Amity & Sorrow is a really interesting story about two children raised in a cult, their mother and their flight for freedom. It begins with Amaranth who is fleeing into the dark away from her husband, her 50 sister wives, and the horrors that lingered behind her. 4 days and nights Amaranth drove until she crashed the car and was rescued by a beaten down farmer.
Amity and Sorrow are children who have lived their whole lives in the cult, surrounded by prayer and sister wives. Suddenly thrust into a world that confuses them, they are burdened with rules and laws that don't work in the every day world. But as they find space on the farmer's porch Amity begins to find her freedom. She begins small by breaking the rules to speak with Dust, the farmer's adopted son. Sorrow, on the other hand, can not seem to find her place in this new world where she is just like everyone else. In the cult she was the prophet's first daughter, born from his first wife, and was also the oracle. She would stand beside her father and look into the bowl of water and call out prophecies. Now in a world with no prayer, no wives, and only a broken piece of the bowl, she longs for her father and the world she knew and she will do whatever it takes to go home.
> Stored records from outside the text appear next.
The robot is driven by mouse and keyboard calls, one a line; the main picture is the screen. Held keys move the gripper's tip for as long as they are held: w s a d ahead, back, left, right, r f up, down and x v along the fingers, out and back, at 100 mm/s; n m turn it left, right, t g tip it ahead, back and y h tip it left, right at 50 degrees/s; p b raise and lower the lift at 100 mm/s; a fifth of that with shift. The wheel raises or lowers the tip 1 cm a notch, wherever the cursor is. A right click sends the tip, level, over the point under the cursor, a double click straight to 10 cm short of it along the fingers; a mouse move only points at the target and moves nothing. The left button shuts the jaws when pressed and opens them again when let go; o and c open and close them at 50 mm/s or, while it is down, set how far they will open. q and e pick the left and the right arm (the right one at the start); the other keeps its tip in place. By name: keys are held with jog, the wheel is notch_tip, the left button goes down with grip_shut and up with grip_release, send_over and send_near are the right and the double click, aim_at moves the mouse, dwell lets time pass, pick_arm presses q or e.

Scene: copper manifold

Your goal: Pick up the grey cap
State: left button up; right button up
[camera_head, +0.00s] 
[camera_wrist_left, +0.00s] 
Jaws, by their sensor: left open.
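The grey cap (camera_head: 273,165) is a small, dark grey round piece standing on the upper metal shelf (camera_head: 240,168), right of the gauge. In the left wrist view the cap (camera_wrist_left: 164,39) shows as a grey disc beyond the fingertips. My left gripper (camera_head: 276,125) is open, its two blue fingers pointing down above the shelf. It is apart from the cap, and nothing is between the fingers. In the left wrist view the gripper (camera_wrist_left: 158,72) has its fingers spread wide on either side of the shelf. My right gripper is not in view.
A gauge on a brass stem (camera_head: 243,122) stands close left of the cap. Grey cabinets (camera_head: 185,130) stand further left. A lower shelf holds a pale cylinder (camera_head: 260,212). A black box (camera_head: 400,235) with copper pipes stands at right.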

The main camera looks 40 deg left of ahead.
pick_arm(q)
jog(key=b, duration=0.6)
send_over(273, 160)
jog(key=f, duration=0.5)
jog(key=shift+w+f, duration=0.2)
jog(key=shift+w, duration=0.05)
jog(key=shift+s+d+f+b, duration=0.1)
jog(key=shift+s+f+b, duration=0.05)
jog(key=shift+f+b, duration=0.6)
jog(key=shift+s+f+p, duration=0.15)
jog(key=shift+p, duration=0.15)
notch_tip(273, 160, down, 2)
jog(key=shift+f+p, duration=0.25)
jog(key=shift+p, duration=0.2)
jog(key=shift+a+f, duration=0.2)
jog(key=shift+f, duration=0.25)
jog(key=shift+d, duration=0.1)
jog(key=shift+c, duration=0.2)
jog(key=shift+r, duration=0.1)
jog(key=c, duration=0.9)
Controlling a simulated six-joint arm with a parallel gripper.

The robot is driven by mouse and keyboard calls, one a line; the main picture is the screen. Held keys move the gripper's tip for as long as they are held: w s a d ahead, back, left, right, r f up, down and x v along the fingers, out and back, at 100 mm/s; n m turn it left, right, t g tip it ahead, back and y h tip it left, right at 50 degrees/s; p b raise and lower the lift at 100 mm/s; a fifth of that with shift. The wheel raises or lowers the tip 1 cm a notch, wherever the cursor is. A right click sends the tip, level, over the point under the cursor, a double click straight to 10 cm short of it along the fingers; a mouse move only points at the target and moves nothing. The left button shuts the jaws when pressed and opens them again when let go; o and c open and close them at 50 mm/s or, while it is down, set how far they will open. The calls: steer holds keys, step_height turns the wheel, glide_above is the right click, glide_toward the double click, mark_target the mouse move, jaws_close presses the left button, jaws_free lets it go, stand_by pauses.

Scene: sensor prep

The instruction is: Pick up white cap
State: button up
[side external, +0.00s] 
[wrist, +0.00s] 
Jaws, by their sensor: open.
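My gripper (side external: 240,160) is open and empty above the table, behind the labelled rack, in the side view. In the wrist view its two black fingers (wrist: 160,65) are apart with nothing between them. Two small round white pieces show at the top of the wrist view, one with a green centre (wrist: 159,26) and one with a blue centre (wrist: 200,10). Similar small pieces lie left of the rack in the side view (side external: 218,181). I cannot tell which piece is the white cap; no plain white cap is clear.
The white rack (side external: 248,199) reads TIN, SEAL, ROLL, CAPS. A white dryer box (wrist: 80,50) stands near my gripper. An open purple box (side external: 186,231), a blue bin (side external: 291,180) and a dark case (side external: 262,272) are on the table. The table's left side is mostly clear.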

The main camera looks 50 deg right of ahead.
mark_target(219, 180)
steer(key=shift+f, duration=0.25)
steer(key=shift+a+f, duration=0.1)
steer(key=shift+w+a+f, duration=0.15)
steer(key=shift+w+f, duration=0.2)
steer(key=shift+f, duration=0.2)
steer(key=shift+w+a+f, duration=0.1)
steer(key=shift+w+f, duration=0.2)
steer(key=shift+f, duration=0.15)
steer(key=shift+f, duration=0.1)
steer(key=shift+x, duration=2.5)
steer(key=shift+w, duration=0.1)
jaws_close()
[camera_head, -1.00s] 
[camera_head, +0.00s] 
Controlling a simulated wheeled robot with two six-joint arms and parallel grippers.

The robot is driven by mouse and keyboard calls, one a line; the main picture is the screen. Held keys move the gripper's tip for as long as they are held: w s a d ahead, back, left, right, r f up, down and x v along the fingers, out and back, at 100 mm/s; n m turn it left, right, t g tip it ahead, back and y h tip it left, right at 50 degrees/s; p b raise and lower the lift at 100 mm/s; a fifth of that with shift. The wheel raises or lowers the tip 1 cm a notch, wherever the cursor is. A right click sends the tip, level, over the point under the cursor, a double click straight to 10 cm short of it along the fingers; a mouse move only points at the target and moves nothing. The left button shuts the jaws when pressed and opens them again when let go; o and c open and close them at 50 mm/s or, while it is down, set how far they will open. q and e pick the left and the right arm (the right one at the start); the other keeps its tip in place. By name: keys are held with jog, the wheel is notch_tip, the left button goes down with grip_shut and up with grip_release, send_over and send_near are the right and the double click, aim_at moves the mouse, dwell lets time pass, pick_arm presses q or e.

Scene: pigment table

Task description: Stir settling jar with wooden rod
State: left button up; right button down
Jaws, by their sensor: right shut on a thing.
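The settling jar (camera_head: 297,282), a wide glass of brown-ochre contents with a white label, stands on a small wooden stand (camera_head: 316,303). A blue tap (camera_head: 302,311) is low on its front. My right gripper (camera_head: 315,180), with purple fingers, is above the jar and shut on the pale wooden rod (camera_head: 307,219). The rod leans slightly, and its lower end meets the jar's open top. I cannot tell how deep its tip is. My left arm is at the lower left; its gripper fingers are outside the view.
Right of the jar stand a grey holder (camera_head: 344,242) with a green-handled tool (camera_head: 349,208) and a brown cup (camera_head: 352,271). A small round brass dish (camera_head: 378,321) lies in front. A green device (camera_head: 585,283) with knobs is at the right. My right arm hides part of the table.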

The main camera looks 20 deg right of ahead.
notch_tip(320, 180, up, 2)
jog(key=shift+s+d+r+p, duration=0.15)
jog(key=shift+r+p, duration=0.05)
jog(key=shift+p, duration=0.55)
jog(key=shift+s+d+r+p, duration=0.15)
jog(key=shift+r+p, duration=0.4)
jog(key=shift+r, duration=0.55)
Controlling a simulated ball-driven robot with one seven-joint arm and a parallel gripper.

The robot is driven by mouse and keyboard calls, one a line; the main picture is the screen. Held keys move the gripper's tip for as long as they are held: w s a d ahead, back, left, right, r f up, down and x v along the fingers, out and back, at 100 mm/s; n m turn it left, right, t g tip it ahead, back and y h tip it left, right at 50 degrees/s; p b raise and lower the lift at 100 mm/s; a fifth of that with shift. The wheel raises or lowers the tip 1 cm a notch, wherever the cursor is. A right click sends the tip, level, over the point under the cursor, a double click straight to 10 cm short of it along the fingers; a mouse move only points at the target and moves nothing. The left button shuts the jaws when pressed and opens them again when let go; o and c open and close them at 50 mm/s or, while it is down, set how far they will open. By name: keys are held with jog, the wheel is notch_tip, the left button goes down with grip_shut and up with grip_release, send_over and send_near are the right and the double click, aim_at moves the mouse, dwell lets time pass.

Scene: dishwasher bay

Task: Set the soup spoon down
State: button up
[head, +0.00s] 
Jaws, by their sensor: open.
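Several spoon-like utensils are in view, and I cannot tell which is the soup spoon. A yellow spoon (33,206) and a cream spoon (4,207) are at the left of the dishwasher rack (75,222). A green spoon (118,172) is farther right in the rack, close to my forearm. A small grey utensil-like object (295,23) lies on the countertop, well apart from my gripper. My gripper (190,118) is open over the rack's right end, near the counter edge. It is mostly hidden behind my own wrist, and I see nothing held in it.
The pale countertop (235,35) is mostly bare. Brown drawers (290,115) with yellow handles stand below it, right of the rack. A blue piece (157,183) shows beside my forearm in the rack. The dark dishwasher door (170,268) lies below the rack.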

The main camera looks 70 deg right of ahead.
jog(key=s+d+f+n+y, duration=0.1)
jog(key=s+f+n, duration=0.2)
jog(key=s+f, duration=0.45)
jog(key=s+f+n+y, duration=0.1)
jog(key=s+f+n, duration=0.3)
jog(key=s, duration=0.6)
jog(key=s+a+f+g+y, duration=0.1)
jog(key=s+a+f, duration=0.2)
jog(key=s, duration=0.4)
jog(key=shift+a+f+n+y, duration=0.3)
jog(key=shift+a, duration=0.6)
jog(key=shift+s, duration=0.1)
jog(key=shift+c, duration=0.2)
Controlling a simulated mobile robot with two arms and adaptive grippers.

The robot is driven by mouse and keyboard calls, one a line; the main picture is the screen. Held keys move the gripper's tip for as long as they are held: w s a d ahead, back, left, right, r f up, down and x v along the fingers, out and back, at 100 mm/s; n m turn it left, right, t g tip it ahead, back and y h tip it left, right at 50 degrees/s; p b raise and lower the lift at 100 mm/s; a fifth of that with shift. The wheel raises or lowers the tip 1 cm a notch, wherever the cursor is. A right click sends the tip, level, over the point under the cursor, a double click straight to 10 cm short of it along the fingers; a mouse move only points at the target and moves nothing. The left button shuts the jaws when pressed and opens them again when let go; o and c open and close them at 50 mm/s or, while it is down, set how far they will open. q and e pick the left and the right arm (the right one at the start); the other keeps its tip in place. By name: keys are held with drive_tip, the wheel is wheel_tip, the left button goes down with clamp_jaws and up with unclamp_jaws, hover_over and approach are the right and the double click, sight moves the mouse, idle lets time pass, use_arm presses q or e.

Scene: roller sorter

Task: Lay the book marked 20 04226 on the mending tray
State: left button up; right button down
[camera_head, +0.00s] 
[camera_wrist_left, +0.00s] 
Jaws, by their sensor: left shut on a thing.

Amaranth looks at her children and wonders were she went wrong. In the beginning they had such ideals. The religion was created with the idea that all women deserved a place where they could be safe and loved. She had been his first wife and he had been the first person to make her feel fully loved. But now years later she feels like the meaning of what they had tried to do has been lost and now, now there are hints that Sorrow might be his newest wife and that she can't allow. And so she had fled from everything familiar in the hopes of protecting her daughter who didn't want to be protected. But in getting lost Amaranth found herself. After the farmer lets her and the girls stay on his porch she begins to find herself drawn to the this enigmatic man who continues to struggle against the dirt of Oklahoma.
I really enjoyed this book. I thought it gave a really interesting insight as to what could start a cult and then how it can change as the people mature and change and seek things that they had never longed for before. It was entertaining to see how the girls interacted with things that we see everyday like candy and soda pop. And it even made me think much more kindly about Grapes of Wrath which is one of the few novels that I genuinely don't enjoy.
I definitely recommend grabbing this book and reading it if you are looking for something deep and introspective!